-- Given instruction --
Pick out the lines containing "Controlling".

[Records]

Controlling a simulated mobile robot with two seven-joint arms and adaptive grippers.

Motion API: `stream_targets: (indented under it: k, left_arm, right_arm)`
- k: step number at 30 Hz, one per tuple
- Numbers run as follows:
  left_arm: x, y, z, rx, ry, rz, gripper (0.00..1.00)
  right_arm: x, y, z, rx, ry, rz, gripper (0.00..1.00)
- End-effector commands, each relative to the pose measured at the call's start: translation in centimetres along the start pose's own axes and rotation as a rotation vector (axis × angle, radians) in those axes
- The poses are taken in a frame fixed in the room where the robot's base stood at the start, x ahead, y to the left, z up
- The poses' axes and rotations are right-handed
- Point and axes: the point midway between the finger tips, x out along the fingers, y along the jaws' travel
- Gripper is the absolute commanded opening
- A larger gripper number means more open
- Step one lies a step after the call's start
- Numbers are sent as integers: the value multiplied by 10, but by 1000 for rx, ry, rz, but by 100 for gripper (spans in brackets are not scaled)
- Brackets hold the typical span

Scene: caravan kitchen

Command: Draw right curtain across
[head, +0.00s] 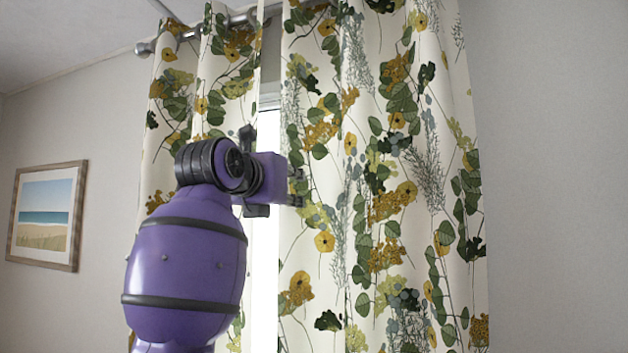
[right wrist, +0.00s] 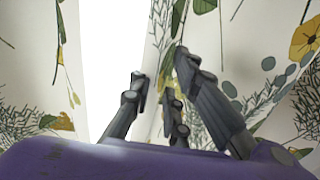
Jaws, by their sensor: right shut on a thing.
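The right curtain (head: 400,200) is cream with green leaves and mustard flowers and hangs from a rod. Its left edge reaches my right gripper (head: 295,186). My right gripper is shut on that edge, with the fingers partly hidden by the wrist. In the right wrist view the fingers (right wrist: 160,85) close around the right curtain's fabric (right wrist: 165,40). The left curtain (head: 180,100), in the same pattern, hangs behind my purple right arm. A narrow bright gap parts the two curtains. My left gripper is not in view.
The metal curtain rod (head: 240,18) runs along the top, with a rounded end (head: 144,48) at the left. The bright window (head: 268,140) shows in the gap. A framed beach picture (head: 45,215) hangs on the left wall. The right wall is bare.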

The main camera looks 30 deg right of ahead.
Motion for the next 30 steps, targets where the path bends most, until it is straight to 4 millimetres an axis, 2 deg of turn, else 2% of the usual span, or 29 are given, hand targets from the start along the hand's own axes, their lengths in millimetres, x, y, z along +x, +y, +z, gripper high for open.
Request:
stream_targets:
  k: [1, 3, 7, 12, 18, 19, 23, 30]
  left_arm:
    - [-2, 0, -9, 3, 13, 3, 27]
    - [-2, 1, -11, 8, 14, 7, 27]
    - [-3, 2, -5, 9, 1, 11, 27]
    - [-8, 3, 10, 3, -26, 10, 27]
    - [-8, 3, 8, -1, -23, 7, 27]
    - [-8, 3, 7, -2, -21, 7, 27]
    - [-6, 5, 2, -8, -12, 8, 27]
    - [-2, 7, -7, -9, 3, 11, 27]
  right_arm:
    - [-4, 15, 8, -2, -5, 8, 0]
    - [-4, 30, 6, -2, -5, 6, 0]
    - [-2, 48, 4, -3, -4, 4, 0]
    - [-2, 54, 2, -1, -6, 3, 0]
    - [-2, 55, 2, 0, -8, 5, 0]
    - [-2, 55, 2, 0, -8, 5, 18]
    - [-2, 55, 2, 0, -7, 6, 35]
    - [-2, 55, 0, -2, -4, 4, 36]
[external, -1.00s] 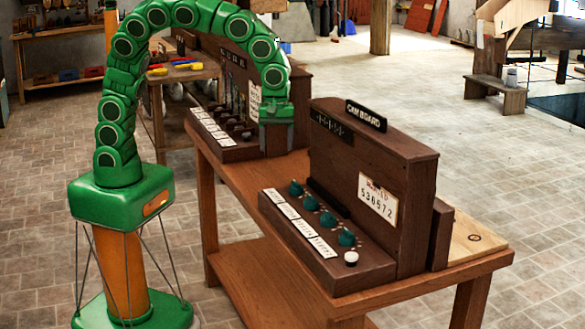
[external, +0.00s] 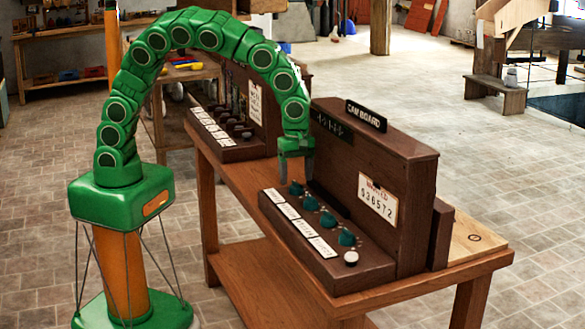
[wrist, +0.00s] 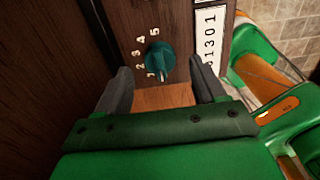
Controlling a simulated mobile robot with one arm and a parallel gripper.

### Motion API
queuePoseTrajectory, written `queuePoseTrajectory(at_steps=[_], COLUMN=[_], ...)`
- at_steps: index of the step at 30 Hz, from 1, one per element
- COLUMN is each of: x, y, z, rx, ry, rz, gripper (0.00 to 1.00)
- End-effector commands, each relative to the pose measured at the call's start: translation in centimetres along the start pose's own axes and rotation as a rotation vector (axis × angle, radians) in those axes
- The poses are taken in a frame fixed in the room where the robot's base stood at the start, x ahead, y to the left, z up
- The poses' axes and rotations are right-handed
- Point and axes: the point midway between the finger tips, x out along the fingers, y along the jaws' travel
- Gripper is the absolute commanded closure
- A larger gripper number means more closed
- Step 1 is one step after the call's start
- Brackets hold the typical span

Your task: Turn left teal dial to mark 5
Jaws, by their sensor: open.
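The left teal dial (external: 296,188) is the farthest-left knob in the row on the cam board's sloped brown panel. In the wrist view, the teal dial (wrist: 160,61) is ringed by the numbers 1 to 5. Its pale pointer line is at the lower side, close to the 1. My gripper (external: 296,172) is just above this dial in the external view. In the wrist view, my gripper (wrist: 162,76) is open, with one dark finger on each side of the dial. The fingers look apart from it.
More teal dials (external: 328,220) and a white knob (external: 351,257) stand to the right on the same panel. White label cards (external: 305,228) line its front. The upright cam board (external: 375,175) rises behind. A second brown console (external: 240,150) stands to the left.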

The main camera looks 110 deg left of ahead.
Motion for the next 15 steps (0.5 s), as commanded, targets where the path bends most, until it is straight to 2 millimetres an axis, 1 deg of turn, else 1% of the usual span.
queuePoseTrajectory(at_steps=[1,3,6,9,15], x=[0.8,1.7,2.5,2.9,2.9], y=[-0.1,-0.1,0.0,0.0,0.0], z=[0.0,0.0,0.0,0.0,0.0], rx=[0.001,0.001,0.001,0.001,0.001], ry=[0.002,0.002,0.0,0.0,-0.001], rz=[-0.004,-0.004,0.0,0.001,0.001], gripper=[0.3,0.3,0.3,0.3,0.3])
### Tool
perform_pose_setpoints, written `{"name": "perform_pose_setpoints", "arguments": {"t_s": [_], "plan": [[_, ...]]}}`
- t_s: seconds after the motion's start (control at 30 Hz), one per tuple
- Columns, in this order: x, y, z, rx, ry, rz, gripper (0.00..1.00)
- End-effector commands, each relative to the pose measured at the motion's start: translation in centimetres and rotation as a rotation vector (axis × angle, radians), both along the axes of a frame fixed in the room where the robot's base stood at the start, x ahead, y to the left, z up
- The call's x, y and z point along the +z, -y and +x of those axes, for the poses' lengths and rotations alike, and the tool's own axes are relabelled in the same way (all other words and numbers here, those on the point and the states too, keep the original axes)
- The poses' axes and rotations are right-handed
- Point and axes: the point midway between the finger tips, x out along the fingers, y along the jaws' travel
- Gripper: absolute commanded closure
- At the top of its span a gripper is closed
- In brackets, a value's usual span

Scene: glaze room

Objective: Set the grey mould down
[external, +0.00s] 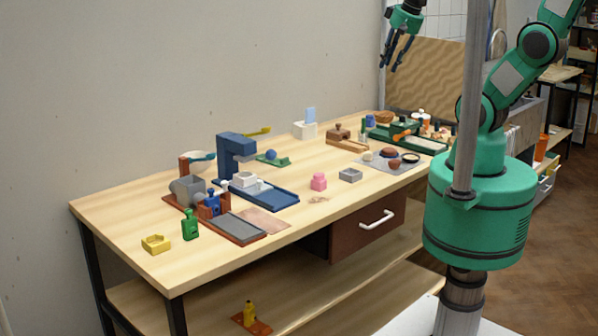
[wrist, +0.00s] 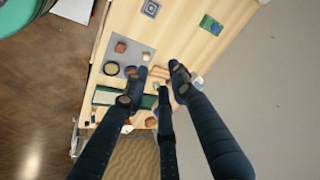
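The grey mould (external: 350,175) appears to be the small square grey block with a hollow top. It sits on the wooden table (external: 300,213), right of a pink block (external: 319,181). In the wrist view the mould (wrist: 151,8) shows at the top edge as nested grey squares. My gripper (external: 397,52) is raised high above the far right part of the table, well away from the mould. In the wrist view its dark fingers (wrist: 158,88) are spread apart with nothing visibly held between them.
A grey mat (external: 378,166) with small pots lies right of the mould. A green tray (external: 425,146) with several items stands at the back right. A blue press (external: 232,156) and other tools fill the left. Some bare wood surrounds the mould.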

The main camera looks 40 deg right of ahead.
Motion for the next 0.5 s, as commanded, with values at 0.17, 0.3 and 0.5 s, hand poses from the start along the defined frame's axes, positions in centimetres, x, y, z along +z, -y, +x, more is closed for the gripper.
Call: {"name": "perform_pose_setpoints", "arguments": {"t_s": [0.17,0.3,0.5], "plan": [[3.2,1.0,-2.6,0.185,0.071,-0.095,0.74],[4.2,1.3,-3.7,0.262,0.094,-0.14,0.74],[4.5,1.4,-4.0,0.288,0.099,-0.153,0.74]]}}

-- Solution for this task --
Controlling a simulated mobile robot with two seven-joint arms and adaptive grippers.
Controlling a simulated mobile robot with one arm and a parallel gripper.

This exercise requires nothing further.